The various dates specified refer to the period in which relevant corporate acquisitions happened. In relation to corporate acquisitions in the period between 12 May 2010 and 30 March 2011, I put the reasonable question on the record as to why these amendments made by schedule 3 were not included in Tax Laws Amendment (2012 Measures No. 2) Bill 2012, which controversially amended the tax consolidation cost-setting rules through retrospective legislation?

Schedule 3 will commence from 20 June this year under this bill, that being the day of Royal Assent of the Tax Laws Amendment (2012 Measures No. 2) Act 2012. In relation to overpaid tax, if an assessment is amended, say, to allow a deduction, the amendments in schedule 3 are aimed at denying the taxpayer any entitlement to interest from the Australian Taxation Office under refund of tax.

In his second reading speech the Assistant Treasurer made this point that also created uncertainty for some taxpayers:

… taxpayers who get deductions as a result of those changes to the consolidation regime do not receive interest in respect of tax they had previously overpaid. However, where interest has already been received by a taxpayer, the taxpayer will not need to pay back the amount received in most cases.
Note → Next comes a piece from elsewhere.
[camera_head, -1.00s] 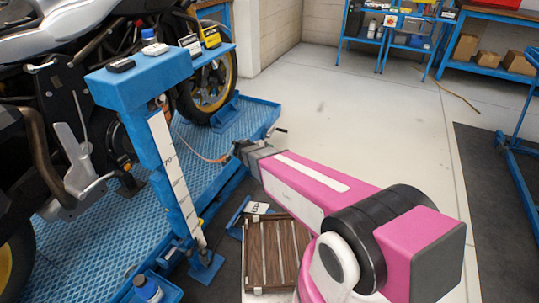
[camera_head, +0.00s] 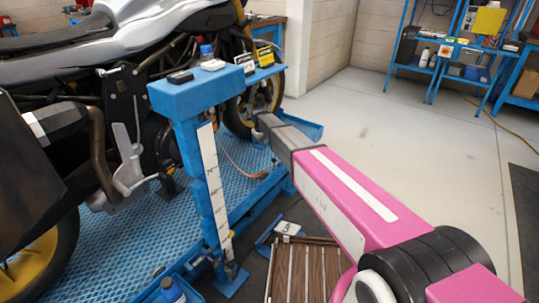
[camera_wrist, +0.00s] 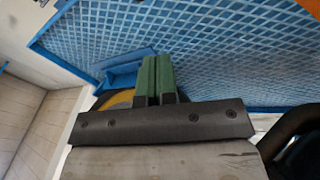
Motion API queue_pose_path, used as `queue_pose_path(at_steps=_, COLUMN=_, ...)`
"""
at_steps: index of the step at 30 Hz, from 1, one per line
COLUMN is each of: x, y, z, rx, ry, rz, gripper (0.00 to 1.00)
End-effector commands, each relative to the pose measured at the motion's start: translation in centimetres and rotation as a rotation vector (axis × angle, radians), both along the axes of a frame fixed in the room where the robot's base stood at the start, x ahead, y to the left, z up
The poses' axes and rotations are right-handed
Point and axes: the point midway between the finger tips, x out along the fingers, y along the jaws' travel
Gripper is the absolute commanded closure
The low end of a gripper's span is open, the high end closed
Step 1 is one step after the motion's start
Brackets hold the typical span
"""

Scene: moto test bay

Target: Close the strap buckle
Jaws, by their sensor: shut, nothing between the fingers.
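A thin orange strap (camera_head: 238,168) hangs in a curve behind the post of the blue stand, above the blue lift platform. I cannot make out its buckle in either current view. My gripper (camera_head: 262,124) is at the far end of the pink arm, near the motorcycle's front wheel, and looks small and dark there. In the wrist view its two green fingers (camera_wrist: 157,78) are pressed together with nothing between them. They point toward the blue mesh platform (camera_wrist: 215,50), with a piece of the yellow wheel rim (camera_wrist: 118,100) behind them.
The motorcycle (camera_head: 100,60) stands on the platform at left. The blue stand (camera_head: 205,95) carries several small items and has a scale on its post. A slatted wooden crate (camera_head: 300,268) is on the floor beside the platform. Open floor (camera_head: 400,150) lies to the right.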

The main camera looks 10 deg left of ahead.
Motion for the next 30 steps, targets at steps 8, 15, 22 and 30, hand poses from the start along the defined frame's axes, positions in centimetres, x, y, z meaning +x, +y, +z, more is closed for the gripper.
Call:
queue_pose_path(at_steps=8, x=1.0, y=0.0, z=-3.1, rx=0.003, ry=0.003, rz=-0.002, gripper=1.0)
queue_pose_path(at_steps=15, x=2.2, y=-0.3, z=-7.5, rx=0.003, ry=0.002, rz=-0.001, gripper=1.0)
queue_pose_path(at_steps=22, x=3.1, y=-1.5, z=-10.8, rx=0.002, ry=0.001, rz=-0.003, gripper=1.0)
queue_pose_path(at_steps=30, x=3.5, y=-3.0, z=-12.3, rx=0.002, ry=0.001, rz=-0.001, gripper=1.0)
What does 'in most cases' mean? Perhaps in his short contribution to this debate Senator Conroy might be able to clarify that particular aspect of what the Assistant Treasurer has said? It is the only question I have put on the record here for you, Senator Conroy, so I hope that the officers here are able to assist you with this.

I observe that the hallmark of this government, through its incompetence and unpredictability, is to inflict uncertainty upon business investors and the Australian public. Whilst the coalition would not have undertaken the measures, and particularly the first measure, contained in this bill in the way the government has in the current political and economic environment, and in the current fiscal environment created by this government, the coalition will not oppose these changes.